In the sixth month of Elizabeth’s pregnancy, God sent the angel Gabriel to Nazareth, a town in Galilee, to a virgin pledged to be married to a man named Joseph, a descendant of David. The virgin’s name was Mary. The angel went to her and said, “Greetings, you who are highly favored! The Lord is with you.” Mary was greatly troubled at his words and wondered what kind of greeting this might be. But the angel said to her, “Do not be afraid, Mary; you have found favor with God. You will conceive and give birth to a son, and you are to call him Jesus. He will be great and will be called the Son of the Most High. The Lord God will give him the throne of his father David, and he will reign over Jacob’s descendants forever; his kingdom will never end.” “How will this be,” Mary asked the angel, “since I am a virgin?” The angel answered, “The Holy Spirit will come on you, and the power of the Most High will overshadow you. So the holy one to be born will be called the Son of God. Even Elizabeth your relative is going to have a child in her old age, and she who was said to be unable to conceive is in her sixth month. For no word from God will ever fail.” “I am the Lord’s servant,” Mary answered. “May your word to me be fulfilled.” Then the angel left her. (Luke 1:26-38 NIV)
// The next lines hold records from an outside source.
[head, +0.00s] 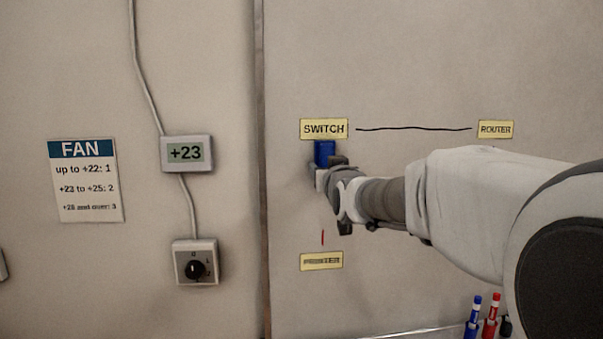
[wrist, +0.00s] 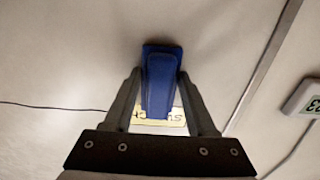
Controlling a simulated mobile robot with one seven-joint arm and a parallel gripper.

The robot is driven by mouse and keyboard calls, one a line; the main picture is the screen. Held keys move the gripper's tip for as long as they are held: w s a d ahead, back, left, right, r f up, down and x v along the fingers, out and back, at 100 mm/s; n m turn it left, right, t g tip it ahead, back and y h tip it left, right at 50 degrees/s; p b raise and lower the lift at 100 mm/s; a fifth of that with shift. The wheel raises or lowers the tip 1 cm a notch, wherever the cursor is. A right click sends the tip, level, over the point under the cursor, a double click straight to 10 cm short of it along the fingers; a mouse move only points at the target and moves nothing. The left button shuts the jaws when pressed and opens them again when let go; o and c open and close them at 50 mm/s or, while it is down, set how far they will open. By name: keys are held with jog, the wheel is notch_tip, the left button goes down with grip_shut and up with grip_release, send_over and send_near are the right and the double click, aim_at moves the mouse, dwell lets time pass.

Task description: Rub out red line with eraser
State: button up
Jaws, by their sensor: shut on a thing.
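My gripper (head: 325,168) is shut on a blue eraser (head: 325,151), just below the yellow SWITCH label (head: 324,129) on the board. In the wrist view the eraser (wrist: 160,80) sits between the two fingers and seems to be against the board; exact contact is hard to tell. A short piece of red line (head: 323,237) shows below my gripper, just above a lower yellow label (head: 321,261), whose text is hard to read. The stretch between this red piece and the SWITCH label is partly hidden by my gripper.
A black line (head: 413,128) runs from the SWITCH label to the ROUTER label (head: 495,129). Blue and red markers (head: 489,318) stand at the lower right by a tray edge. Left of the board's frame are a +23 display (head: 187,153), a dial (head: 195,263) and a FAN sheet (head: 86,181).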

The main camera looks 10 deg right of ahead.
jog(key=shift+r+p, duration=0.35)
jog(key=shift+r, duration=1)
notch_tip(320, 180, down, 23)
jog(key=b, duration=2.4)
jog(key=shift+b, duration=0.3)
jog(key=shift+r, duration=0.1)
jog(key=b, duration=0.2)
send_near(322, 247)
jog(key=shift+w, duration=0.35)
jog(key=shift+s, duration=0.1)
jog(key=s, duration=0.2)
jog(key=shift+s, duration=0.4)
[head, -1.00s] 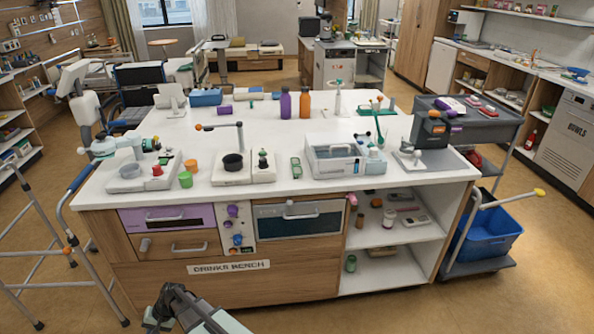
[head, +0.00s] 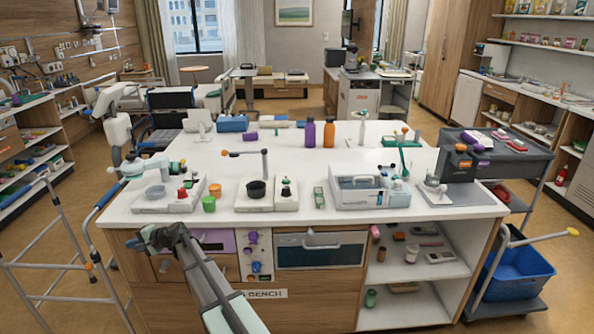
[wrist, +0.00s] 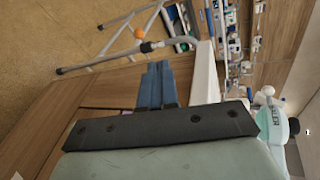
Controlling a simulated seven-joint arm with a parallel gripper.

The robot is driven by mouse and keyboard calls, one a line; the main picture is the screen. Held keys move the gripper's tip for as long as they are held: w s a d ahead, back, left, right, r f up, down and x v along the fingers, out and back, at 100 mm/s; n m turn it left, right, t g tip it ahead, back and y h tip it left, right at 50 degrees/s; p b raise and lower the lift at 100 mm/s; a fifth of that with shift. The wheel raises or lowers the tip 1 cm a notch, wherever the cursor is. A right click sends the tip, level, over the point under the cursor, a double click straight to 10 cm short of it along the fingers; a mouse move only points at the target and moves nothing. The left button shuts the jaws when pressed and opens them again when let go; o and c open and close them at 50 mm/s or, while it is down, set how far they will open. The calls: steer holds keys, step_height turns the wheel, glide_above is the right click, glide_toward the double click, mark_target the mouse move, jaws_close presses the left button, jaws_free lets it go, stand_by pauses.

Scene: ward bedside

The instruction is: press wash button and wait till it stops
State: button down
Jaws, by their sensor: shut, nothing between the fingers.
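No button marked wash is readable in these views. On the drinks bench (head: 330,142) stands a white appliance with a clear lid (head: 360,192). A panel of purple and blue knobs (head: 253,238) is on the bench front, beside a dark-windowed door (head: 320,256). My gripper (head: 150,237) is shut and empty, in front of the bench's left front near the purple drawer (head: 222,240). Its blue fingers (wrist: 155,85) lie together in the wrist view.
A walking frame (head: 50,255) is on the floor at left. A blue bin (head: 520,272) and dark trolley (head: 490,150) are at right.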

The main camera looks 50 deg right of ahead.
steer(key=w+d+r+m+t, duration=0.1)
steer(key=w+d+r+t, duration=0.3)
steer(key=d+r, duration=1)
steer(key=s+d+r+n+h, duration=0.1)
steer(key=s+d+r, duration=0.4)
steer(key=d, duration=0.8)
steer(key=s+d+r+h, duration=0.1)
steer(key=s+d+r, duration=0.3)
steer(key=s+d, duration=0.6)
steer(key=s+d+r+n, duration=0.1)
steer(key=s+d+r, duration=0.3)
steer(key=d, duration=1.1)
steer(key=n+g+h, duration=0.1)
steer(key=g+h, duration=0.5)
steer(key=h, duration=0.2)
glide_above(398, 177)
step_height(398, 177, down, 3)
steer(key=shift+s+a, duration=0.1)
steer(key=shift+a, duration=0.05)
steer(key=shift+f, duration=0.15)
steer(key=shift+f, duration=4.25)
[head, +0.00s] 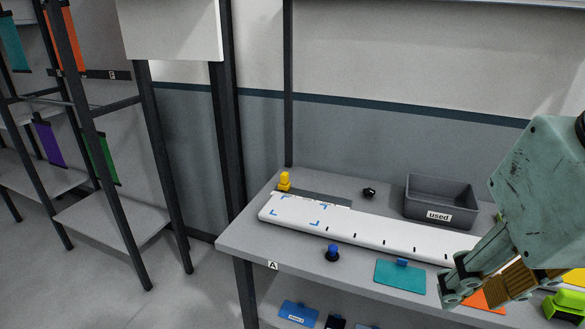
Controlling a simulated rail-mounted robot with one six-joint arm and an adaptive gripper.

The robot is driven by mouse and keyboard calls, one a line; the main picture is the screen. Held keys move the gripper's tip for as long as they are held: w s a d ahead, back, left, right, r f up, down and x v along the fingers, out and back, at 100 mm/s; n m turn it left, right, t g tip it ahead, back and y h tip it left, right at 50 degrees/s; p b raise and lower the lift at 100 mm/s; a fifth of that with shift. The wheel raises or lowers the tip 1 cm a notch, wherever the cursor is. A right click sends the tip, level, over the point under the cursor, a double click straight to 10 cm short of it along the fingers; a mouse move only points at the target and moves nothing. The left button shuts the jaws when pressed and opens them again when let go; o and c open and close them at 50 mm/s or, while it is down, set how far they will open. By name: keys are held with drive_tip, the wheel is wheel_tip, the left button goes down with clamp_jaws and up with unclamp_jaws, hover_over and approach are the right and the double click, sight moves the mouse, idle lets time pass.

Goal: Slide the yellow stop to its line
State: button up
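The yellow stop (285,181) stands upright at the far left end of the workbench, at the back edge of a long white board (375,235). Blue corner marks show on the left part of the board, and small dark marks run along its front edge. I cannot tell which mark is the stop's line. My gripper (452,290) hangs at the right over the bench's front, well apart from the yellow stop. Its fingers are partly seen from the side, and I cannot tell whether they are open or hold anything.
A grey bin labelled "used" (440,193) stands at the back right. A black knob (369,193) sits behind the board. A blue-topped black tool (332,252), a teal sheet (400,275) and an orange sheet (484,301) lie in front. Dark rack posts (228,120) stand left of the bench.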

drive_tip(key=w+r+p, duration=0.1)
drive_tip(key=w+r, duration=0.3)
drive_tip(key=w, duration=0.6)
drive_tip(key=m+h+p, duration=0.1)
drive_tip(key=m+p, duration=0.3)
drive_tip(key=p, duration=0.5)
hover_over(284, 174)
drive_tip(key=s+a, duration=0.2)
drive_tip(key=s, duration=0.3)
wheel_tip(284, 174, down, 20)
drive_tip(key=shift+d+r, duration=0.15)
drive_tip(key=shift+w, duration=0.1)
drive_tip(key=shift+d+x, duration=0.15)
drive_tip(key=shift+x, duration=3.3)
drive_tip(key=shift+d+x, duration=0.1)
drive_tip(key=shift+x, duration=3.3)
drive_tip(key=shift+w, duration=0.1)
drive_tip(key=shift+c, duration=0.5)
Pregnancy is a hopeful thing. We use the word: expecting to describe it. She is expecting. Pregnancy holds within it the promise and miracle life. It is hard to not set your mind to dreaming when you are expecting. Parents begin wondering, worrying, planning, dreaming, hoping for a better future. Many folks like a good friend of mine was underachieving terribly in college until he got married and then quickly had a baby. With a new baby, his first full time job, night classes, and caring for a newborn he moved from Cs & Ds to the Dean’s list. Hold a baby and see if you don’t long for a better world.
But pregnancy and parenting is full of risks, potential loss, disappointments. Pregnancy is uncomfortable, altering and challenging. Yet, pregnancy offers its own beauty. Our High Risk Obstetrician put Connie on steroids. One day, Connie ambled into the kitchen with the shoelaces of her hiking boots dangling out behind her feet and huge tears streaming down her face sobbing “I can’t even bend over to tie these cursed boots.” Pregnancy is not a dainty beauty- it is the beauty of stretching, discomfort, adjustment carrying, altering, preserving and persevering. It is the beauty of strength, courage, creativity, hope and the risk taken for a better world.
Christmas is a story of pregnancy, hope, risk and courage. Let’s consider our passage.
The angel said, “Greetings, you who are highly favored! The Lord is with you.” Mary was greatly troubled at these words and wondered what kind of greeting this might be.
As a teen likely less than sixteen years old Mary is wisely cautious. When God sends messengers they do not come preaching the prosperity Gospel. Gabriel does not come to offer Mary a luxurious Mediterranean Cruise. Angels do not call us to comfort but come to put us to work. Noah, build an ark. Abraham and Sarah, go to a land I will show you. Go down Moses, way down in Pharaoh’s land, tell old Pharaoh let my people go. Jeremiah, go weeping and preach bad news to the king. Mary wisely fears the potential message for often the messenger suffers. God calls us to save the world not to nap on the beach.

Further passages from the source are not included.